The final section of the book, concerned with the image of the musician in film, contains three strong essays, each devoted to a different aspect of representation. Keir Keightley’s essay, “Manufacturing Authenticity: Imagining the Music Industry in Anglo-American Cinema, 1956–62” deals with that fascinating genre, the “industry insider” picture. He demonstrates the ways these films helped articulate a generation’s concern with their own music’s authenticity, in films such as Expresso Bongo and The Girl Can’t Help It.

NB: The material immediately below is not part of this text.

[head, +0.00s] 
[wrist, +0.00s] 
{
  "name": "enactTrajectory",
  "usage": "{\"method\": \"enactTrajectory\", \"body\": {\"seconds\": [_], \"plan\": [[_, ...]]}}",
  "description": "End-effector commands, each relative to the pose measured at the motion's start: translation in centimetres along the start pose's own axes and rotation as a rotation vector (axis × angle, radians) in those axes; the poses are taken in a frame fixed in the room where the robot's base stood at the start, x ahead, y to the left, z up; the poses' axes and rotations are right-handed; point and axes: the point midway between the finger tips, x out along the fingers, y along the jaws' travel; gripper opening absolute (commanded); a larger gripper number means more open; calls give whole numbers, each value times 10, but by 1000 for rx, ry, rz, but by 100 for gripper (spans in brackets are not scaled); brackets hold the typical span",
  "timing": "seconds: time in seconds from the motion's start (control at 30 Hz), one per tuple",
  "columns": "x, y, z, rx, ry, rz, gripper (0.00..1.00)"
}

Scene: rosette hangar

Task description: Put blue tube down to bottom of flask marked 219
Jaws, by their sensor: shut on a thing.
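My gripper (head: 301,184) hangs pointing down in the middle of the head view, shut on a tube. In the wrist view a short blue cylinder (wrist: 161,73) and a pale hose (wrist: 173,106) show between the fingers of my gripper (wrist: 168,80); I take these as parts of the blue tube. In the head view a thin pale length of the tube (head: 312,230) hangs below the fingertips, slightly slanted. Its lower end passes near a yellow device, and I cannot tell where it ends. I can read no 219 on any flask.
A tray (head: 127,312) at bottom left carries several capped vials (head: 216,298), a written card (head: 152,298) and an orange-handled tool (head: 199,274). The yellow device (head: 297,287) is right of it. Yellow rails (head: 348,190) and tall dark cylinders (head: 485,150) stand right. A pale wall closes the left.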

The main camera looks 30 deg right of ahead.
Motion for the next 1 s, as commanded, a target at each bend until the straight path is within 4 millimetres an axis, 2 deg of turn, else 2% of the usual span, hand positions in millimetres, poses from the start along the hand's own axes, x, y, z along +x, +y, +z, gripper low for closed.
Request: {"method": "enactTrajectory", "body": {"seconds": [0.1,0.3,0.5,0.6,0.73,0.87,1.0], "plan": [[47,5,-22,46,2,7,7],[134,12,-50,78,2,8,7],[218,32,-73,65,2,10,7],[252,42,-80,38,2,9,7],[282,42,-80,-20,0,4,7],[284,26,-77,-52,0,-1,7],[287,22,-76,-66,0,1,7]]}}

Dickinson has done a remarkable thing by combining the voices of the most prominent people working in film music scholarship today. Through a skillful mix of editing and selection, she has pieced together a representative collection of essays that accurately depicts the state of the field. I recommend this collection as a perfect introduction to film music studies: it both demonstrates how much room exists within the field to grow, and more importantly presents the already high standard of research.

Louis Niebur
University of California, Los Angeles

 

Works Cited

Chion, Michel. Audio-vision: Sound on Screen. Trans. and ed. Claudia Gorbman. New York: Columbia University Press, 1994.

_____. The Voice in Cinema. Trans. and ed. Claudia Gorbman. New York: Columbia University Press, 1999.

Eisler, Hans. Composing for the Films. London: D. Dobson, 1951.

Goldmark, Daniel. “Happy Harmonies: Music and the Hollywood Animated Cartoon.” Diss. University of California, Los Angeles, 2001.

Goldmark, Daniel and Yuval Taylor, eds. The Cartoon Music Book. Chicago: A Capella, 2002.

Gorbman, Claudia. Unheard Melodies: Narrative Film Music. Bloomington: Indiana University Press, 1987.

Kalinak, Kathryn. Settling the Score: Music and the Classic Hollywood Film. Madison: University of Wisconsin Press, 1992.

Kassabian, Anahid. Hearing Film: Tracking Identifications in Contemporary Hollywood Film Music. New York: Routledge, 2001.

Smith, Jeff. Sounds of Commerce: Marketing Popular Film Music. New York: Columbia University Press, 1998.